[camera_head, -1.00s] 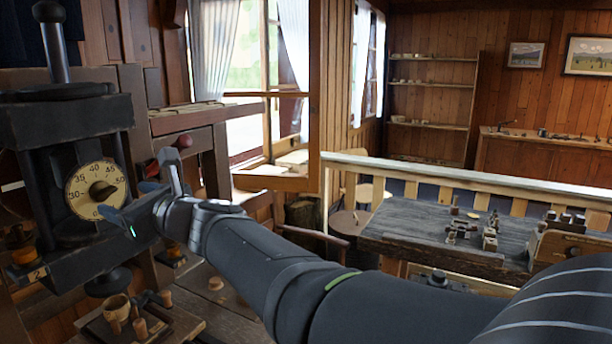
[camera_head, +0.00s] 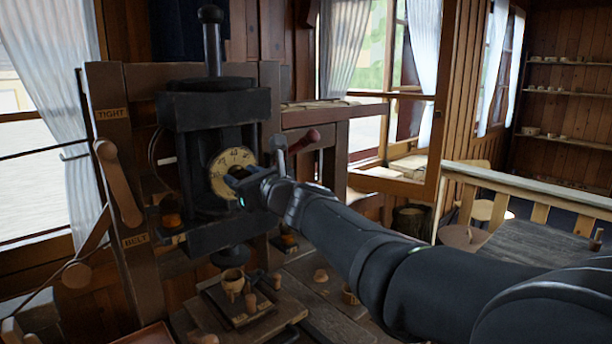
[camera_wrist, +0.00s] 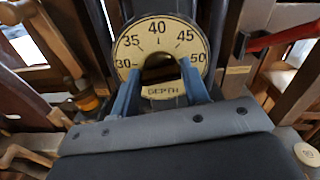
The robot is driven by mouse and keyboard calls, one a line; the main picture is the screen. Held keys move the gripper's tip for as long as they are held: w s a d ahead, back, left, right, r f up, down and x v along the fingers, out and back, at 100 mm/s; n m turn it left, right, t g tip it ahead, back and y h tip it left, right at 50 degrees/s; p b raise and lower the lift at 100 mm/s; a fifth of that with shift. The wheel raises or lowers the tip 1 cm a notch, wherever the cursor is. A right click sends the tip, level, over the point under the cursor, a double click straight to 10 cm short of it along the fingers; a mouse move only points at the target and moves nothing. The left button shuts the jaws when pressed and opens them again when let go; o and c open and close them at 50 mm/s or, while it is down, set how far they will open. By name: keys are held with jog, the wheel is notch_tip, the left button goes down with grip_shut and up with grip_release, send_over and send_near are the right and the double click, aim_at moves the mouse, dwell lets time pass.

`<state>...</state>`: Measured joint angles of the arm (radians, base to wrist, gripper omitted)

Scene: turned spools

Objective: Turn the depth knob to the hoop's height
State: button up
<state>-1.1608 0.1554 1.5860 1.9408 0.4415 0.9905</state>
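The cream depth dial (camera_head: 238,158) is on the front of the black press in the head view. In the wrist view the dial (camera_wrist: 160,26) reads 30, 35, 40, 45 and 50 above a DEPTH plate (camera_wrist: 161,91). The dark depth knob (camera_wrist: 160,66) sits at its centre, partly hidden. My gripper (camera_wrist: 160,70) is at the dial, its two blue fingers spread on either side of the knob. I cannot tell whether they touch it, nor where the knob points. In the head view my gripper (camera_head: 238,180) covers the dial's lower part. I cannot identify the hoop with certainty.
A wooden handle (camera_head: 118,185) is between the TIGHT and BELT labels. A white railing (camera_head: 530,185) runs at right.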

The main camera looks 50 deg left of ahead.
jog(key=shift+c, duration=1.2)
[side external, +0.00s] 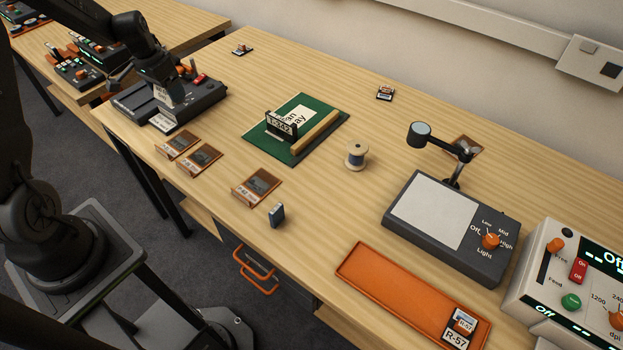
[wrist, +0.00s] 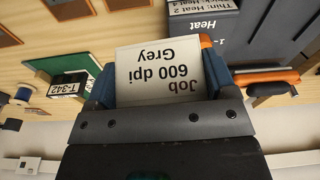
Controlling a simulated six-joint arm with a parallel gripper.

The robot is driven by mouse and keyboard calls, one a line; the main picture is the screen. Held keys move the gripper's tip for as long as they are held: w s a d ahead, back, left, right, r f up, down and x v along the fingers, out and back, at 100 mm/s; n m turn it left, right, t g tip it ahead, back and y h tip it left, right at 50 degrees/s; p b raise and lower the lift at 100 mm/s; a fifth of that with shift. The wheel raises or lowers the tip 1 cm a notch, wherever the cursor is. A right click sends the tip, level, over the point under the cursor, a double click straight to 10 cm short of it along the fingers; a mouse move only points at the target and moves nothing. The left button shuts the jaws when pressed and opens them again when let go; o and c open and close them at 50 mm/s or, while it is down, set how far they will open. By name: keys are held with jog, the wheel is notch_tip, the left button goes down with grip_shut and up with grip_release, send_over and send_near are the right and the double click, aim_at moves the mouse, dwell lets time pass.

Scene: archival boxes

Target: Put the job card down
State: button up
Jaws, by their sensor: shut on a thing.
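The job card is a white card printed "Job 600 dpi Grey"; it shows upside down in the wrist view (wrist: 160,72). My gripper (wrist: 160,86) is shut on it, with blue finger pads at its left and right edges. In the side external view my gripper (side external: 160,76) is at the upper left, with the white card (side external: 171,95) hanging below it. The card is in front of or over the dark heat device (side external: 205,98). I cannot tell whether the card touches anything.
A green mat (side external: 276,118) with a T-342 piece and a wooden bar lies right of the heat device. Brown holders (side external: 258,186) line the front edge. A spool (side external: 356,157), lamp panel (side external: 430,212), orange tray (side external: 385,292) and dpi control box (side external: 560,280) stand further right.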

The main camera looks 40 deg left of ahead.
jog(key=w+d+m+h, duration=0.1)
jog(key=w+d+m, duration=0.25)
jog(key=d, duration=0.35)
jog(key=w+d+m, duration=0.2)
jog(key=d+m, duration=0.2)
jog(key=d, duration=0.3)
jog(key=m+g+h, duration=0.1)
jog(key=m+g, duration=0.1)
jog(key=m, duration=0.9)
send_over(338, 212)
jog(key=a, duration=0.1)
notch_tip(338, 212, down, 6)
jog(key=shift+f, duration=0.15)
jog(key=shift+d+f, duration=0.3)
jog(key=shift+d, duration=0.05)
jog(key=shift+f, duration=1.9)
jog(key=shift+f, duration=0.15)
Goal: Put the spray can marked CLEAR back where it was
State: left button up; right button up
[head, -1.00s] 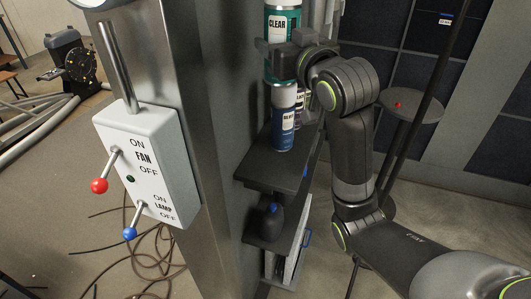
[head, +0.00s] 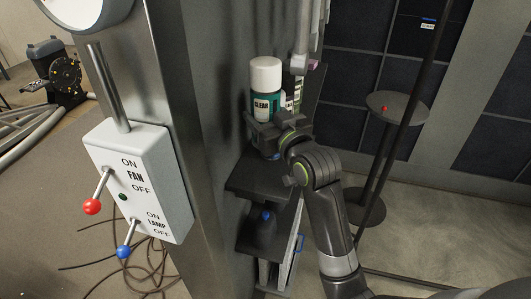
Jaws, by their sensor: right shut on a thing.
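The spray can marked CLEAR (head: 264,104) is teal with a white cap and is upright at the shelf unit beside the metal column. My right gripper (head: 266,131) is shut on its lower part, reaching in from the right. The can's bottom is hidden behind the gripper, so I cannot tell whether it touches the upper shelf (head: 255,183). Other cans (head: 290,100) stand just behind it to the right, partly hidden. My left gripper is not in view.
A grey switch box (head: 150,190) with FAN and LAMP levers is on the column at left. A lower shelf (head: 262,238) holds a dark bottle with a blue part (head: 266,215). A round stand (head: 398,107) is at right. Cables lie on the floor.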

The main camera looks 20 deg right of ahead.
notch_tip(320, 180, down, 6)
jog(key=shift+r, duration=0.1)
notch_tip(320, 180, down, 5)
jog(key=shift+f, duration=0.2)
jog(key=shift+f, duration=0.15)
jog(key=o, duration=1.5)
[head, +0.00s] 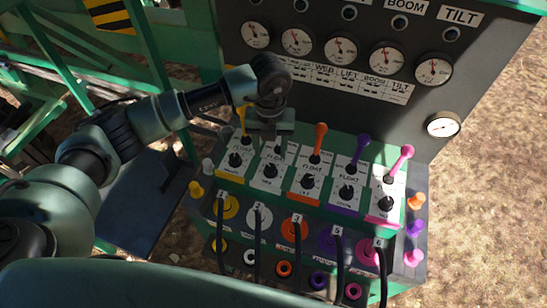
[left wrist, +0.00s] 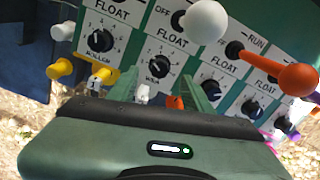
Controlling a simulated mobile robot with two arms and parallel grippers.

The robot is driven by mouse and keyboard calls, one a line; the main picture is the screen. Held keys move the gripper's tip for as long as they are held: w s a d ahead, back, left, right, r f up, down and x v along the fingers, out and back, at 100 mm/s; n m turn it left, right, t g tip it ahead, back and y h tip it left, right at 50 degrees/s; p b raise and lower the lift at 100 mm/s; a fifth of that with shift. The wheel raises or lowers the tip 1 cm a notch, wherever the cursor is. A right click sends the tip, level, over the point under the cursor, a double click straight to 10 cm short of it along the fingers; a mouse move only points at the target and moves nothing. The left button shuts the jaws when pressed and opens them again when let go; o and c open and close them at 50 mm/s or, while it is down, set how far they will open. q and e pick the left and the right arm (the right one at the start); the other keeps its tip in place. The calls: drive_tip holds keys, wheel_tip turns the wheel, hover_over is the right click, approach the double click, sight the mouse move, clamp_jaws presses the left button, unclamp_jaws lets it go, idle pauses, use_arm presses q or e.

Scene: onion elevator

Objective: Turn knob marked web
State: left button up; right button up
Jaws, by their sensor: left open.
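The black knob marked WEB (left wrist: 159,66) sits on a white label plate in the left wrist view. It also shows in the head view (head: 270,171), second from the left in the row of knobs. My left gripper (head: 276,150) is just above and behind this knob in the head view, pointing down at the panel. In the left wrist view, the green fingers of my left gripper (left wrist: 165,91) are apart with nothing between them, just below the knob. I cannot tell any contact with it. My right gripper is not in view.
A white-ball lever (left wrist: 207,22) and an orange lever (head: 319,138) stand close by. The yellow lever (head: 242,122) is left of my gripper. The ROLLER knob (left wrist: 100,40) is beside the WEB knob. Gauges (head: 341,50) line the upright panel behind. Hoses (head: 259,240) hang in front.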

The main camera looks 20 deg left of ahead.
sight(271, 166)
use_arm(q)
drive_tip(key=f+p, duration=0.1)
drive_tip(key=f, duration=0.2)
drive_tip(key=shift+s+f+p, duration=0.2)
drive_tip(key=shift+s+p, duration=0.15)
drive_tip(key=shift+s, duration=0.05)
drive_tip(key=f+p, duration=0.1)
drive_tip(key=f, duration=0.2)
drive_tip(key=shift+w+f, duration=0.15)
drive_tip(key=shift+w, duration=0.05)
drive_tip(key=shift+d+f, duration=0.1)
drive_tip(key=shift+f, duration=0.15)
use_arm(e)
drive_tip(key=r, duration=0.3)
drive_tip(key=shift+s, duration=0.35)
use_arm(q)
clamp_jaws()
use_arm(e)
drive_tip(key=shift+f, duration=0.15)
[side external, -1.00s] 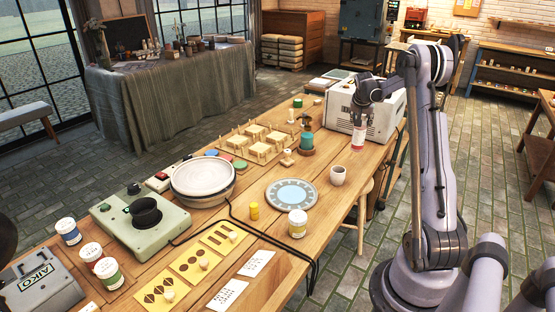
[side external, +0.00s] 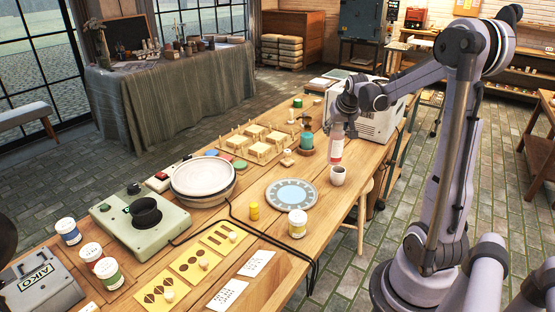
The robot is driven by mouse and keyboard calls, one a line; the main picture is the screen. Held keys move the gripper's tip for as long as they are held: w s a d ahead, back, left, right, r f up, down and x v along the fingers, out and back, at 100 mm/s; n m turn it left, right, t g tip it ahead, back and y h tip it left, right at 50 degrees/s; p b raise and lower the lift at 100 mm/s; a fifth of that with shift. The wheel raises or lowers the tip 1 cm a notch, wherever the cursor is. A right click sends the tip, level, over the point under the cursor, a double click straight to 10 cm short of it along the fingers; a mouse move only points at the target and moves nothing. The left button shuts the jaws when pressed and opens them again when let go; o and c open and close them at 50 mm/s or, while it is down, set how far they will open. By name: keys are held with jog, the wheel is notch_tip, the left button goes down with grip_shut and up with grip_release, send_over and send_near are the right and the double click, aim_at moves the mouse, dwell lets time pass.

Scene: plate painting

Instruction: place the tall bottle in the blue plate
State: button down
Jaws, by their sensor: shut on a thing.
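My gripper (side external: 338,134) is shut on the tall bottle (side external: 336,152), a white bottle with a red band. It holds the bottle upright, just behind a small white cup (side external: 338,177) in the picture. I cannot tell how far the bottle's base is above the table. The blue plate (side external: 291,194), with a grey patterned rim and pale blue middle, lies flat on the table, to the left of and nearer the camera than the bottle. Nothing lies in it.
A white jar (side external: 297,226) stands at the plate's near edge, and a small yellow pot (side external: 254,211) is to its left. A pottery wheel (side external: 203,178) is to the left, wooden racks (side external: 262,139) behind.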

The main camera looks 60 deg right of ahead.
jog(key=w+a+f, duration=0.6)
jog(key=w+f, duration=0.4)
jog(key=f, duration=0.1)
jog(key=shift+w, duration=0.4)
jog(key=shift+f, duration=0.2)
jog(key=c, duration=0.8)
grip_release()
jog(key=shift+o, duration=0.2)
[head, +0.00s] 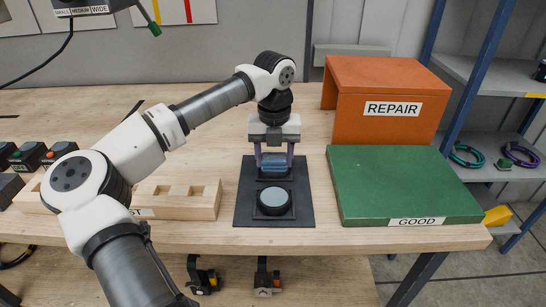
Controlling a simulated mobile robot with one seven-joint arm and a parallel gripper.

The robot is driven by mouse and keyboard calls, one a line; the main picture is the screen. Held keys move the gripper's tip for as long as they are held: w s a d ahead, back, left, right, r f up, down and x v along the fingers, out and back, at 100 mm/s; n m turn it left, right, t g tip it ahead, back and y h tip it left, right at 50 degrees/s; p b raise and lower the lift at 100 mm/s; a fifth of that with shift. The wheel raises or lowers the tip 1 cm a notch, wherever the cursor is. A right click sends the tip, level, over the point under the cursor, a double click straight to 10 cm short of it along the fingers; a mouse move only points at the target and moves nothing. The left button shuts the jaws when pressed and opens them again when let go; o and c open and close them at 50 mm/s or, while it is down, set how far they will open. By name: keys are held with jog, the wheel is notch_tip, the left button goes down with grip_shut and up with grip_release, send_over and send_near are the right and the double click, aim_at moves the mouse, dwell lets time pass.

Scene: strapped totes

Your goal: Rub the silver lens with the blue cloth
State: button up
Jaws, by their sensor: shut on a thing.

------------------------------------

Request - List all lines in the material containing the string "Scene".

Reply -
Scene: turned spools
Scene: archival boxes
Scene: onion elevator
Scene: plate painting
Scene: strapped totes

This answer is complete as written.